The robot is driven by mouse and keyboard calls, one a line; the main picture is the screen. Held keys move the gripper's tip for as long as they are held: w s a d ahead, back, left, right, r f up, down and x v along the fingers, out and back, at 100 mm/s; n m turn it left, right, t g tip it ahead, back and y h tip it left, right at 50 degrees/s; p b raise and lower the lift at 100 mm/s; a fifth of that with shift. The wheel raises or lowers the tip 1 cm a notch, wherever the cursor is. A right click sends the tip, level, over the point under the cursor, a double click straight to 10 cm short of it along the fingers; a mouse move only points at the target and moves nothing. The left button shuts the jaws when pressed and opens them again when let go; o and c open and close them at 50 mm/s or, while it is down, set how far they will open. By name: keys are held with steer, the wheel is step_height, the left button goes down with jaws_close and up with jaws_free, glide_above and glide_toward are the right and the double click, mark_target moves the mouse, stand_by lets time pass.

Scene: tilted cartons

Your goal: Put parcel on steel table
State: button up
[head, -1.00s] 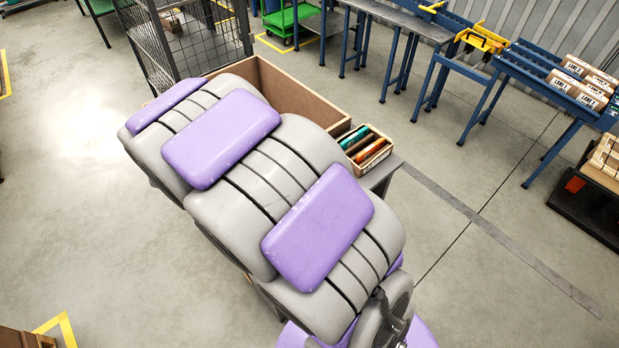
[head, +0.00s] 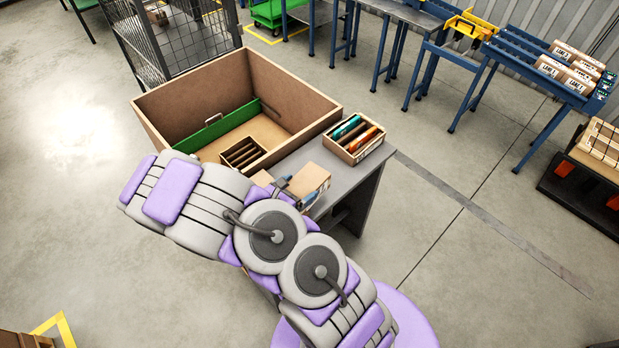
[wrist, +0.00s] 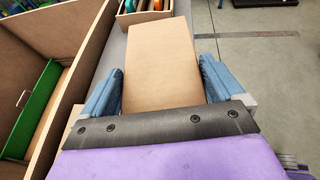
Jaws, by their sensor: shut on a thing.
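The parcel, a plain tan carton (head: 308,181), is at the near part of a grey-topped table (head: 335,182) in the head view. In the wrist view the parcel (wrist: 160,60) fills the space between the two blue fingers. My gripper (wrist: 160,78) is shut on the parcel, one finger on each side; it also shows in the head view (head: 284,186), partly hidden by my arm. I cannot tell whether the parcel touches the tabletop. A smaller tan piece (head: 262,178) shows left of the gripper. Which table is the steel one is unclear; another grey-topped table (head: 405,12) stands at the back.
A large open brown box (head: 195,93) with a green divider (head: 215,127) and a small compartmented insert (head: 243,152) stands left of the table. A small crate of coloured items (head: 354,138) sits on the table's far end.

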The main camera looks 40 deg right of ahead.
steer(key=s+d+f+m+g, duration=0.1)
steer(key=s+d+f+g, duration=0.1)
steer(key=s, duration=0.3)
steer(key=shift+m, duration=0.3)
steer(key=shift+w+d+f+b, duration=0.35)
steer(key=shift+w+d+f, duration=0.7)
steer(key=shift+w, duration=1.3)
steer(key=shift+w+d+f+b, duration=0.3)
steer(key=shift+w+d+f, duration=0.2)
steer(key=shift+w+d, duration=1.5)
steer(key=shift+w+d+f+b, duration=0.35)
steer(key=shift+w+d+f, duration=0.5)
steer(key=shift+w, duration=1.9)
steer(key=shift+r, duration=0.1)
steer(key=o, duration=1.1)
::::::
Could the lines from the top of the material through the line with "[head, -1.00s]" be repeated exactly, pictures left out?

→ ANSWER IN FULL
The robot is driven by mouse and keyboard calls, one a line; the main picture is the screen. Held keys move the gripper's tip for as long as they are held: w s a d ahead, back, left, right, r f up, down and x v along the fingers, out and back, at 100 mm/s; n m turn it left, right, t g tip it ahead, back and y h tip it left, right at 50 degrees/s; p b raise and lower the lift at 100 mm/s; a fifth of that with shift. The wheel raises or lowers the tip 1 cm a notch, wherever the cursor is. A right click sends the tip, level, over the point under the cursor, a double click straight to 10 cm short of it along the fingers; a mouse move only points at the target and moves nothing. The left button shuts the jaws when pressed and opens them again when let go; o and c open and close them at 50 mm/s or, while it is down, set how far they will open. By name: keys are held with steer, the wheel is step_height, the left button goes down with jaws_close and up with jaws_free, glide_above and glide_toward are the right and the double click, mark_target moves the mouse, stand_by lets time pass.

Scene: tilted cartons

Your goal: Put parcel on steel table
State: button up
[head, -1.00s] 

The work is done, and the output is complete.